## The problem
Here are some records; return them all exactly.

## Record set
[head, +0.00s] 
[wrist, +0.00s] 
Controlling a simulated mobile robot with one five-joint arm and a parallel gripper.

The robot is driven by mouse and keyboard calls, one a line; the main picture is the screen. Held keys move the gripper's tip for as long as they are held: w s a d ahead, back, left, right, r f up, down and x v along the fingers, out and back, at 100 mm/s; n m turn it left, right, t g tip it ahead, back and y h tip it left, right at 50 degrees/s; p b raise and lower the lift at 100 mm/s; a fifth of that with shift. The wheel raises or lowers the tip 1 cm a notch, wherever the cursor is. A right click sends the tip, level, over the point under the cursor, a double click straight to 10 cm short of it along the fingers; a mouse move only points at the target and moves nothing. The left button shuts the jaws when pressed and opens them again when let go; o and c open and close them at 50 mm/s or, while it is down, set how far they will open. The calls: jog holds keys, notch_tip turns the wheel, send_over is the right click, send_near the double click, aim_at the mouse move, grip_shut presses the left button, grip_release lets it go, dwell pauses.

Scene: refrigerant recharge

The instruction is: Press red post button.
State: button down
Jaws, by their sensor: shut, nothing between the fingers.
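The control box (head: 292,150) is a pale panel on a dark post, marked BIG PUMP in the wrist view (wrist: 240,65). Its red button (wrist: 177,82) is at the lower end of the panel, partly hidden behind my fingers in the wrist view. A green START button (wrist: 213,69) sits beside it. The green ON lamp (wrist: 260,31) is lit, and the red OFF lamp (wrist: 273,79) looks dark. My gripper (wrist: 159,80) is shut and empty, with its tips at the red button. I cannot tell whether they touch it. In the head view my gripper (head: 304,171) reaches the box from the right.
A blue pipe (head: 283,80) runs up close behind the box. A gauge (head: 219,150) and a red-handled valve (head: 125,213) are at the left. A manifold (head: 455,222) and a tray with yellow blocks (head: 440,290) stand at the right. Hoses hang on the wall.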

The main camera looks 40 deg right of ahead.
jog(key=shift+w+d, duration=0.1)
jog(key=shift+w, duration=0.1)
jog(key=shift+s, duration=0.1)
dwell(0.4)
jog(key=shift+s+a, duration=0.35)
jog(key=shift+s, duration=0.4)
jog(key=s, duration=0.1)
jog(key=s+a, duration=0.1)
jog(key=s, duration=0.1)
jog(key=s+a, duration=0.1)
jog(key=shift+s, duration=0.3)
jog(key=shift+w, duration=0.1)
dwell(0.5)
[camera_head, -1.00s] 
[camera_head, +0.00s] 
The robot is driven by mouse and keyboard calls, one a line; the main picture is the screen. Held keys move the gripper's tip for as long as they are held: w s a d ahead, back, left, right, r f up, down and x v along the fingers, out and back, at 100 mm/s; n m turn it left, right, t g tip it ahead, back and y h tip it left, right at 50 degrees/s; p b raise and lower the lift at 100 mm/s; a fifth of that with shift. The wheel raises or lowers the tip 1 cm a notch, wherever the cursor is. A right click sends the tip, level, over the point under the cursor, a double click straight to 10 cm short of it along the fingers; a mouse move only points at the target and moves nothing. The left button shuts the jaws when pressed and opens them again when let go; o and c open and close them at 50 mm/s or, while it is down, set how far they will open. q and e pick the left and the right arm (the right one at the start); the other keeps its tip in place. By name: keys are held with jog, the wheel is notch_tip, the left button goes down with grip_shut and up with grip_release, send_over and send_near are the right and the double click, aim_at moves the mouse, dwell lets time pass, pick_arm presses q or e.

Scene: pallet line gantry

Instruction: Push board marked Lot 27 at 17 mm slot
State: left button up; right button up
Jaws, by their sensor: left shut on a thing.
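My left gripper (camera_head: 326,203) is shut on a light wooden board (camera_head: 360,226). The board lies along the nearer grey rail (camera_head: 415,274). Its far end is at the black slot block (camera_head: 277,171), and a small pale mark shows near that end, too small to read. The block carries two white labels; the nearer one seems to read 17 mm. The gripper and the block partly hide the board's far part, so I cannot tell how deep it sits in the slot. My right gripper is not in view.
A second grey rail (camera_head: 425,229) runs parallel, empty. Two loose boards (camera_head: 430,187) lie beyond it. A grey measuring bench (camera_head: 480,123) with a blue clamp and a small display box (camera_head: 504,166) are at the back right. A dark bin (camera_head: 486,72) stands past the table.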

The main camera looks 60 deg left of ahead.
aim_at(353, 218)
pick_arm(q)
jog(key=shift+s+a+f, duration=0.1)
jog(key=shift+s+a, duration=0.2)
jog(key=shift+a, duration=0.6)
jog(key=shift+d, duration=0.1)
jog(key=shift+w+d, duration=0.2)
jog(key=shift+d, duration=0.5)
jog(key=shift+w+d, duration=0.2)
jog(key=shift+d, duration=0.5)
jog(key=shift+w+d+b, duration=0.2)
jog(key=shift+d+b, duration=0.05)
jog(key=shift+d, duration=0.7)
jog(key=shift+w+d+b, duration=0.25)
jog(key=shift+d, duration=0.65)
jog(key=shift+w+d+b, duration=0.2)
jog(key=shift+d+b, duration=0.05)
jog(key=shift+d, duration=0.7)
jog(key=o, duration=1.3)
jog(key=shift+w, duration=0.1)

## Task answer
[head, +0.00s] 
[wrist, +0.00s] 
Controlling a simulated mobile robot with one five-joint arm and a parallel gripper.

The robot is driven by mouse and keyboard calls, one a line; the main picture is the screen. Held keys move the gripper's tip for as long as they are held: w s a d ahead, back, left, right, r f up, down and x v along the fingers, out and back, at 100 mm/s; n m turn it left, right, t g tip it ahead, back and y h tip it left, right at 50 degrees/s; p b raise and lower the lift at 100 mm/s; a fifth of that with shift. The wheel raises or lowers the tip 1 cm a notch, wherever the cursor is. A right click sends the tip, level, over the point under the cursor, a double click straight to 10 cm short of it along the fingers; a mouse move only points at the target and moves nothing. The left button shuts the jaws when pressed and opens them again when let go; o and c open and close them at 50 mm/s or, while it is down, set how far they will open. The calls: jog holds keys, notch_tip turns the wheel, send_over is the right click, send_near the double click, aim_at the mouse move, grip_shut presses the left button, grip_release lets it go, dwell pauses.

Scene: refrigerant recharge

The instruction is: Press red post button.
State: button down
Jaws, by their sensor: shut, nothing between the fingers.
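The control box (head: 292,150) is a pale panel on a dark post, marked BIG PUMP in the wrist view (wrist: 240,65). Its red button (wrist: 177,82) is at the lower end of the panel, partly hidden behind my fingers in the wrist view. A green START button (wrist: 213,69) sits beside it. The green ON lamp (wrist: 260,31) is lit, and the red OFF lamp (wrist: 273,79) looks dark. My gripper (wrist: 159,80) is shut and empty, with its tips at the red button. I cannot tell whether they touch it. In the head view my gripper (head: 304,171) reaches the box from the right.
A blue pipe (head: 283,80) runs up close behind the box. A gauge (head: 219,150) and a red-handled valve (head: 125,213) are at the left. A manifold (head: 455,222) and a tray with yellow blocks (head: 440,290) stand at the right. Hoses hang on the wall.

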The main camera looks 40 deg right of ahead.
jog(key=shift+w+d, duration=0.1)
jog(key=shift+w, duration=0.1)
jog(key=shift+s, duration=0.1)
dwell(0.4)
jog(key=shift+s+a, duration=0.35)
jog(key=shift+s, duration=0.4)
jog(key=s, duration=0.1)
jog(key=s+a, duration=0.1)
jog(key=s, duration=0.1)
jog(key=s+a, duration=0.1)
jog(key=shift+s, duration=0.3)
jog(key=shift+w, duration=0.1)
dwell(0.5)
[camera_head, -1.00s] 
[camera_head, +0.00s] 
The robot is driven by mouse and keyboard calls, one a line; the main picture is the screen. Held keys move the gripper's tip for as long as they are held: w s a d ahead, back, left, right, r f up, down and x v along the fingers, out and back, at 100 mm/s; n m turn it left, right, t g tip it ahead, back and y h tip it left, right at 50 degrees/s; p b raise and lower the lift at 100 mm/s; a fifth of that with shift. The wheel raises or lowers the tip 1 cm a notch, wherever the cursor is. A right click sends the tip, level, over the point under the cursor, a double click straight to 10 cm short of it along the fingers; a mouse move only points at the target and moves nothing. The left button shuts the jaws when pressed and opens them again when let go; o and c open and close them at 50 mm/s or, while it is down, set how far they will open. q and e pick the left and the right arm (the right one at the start); the other keeps its tip in place. By name: keys are held with jog, the wheel is notch_tip, the left button goes down with grip_shut and up with grip_release, send_over and send_near are the right and the double click, aim_at moves the mouse, dwell lets time pass, pick_arm presses q or e.

Scene: pallet line gantry

Instruction: Push board marked Lot 27 at 17 mm slot
State: left button up; right button up
Jaws, by their sensor: left shut on a thing.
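My left gripper (camera_head: 326,203) is shut on a light wooden board (camera_head: 360,226). The board lies along the nearer grey rail (camera_head: 415,274). Its far end is at the black slot block (camera_head: 277,171), and a small pale mark shows near that end, too small to read. The block carries two white labels; the nearer one seems to read 17 mm. The gripper and the block partly hide the board's far part, so I cannot tell how deep it sits in the slot. My right gripper is not in view.
A second grey rail (camera_head: 425,229) runs parallel, empty. Two loose boards (camera_head: 430,187) lie beyond it. A grey measuring bench (camera_head: 480,123) with a blue clamp and a small display box (camera_head: 504,166) are at the back right. A dark bin (camera_head: 486,72) stands past the table.

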The main camera looks 60 deg left of ahead.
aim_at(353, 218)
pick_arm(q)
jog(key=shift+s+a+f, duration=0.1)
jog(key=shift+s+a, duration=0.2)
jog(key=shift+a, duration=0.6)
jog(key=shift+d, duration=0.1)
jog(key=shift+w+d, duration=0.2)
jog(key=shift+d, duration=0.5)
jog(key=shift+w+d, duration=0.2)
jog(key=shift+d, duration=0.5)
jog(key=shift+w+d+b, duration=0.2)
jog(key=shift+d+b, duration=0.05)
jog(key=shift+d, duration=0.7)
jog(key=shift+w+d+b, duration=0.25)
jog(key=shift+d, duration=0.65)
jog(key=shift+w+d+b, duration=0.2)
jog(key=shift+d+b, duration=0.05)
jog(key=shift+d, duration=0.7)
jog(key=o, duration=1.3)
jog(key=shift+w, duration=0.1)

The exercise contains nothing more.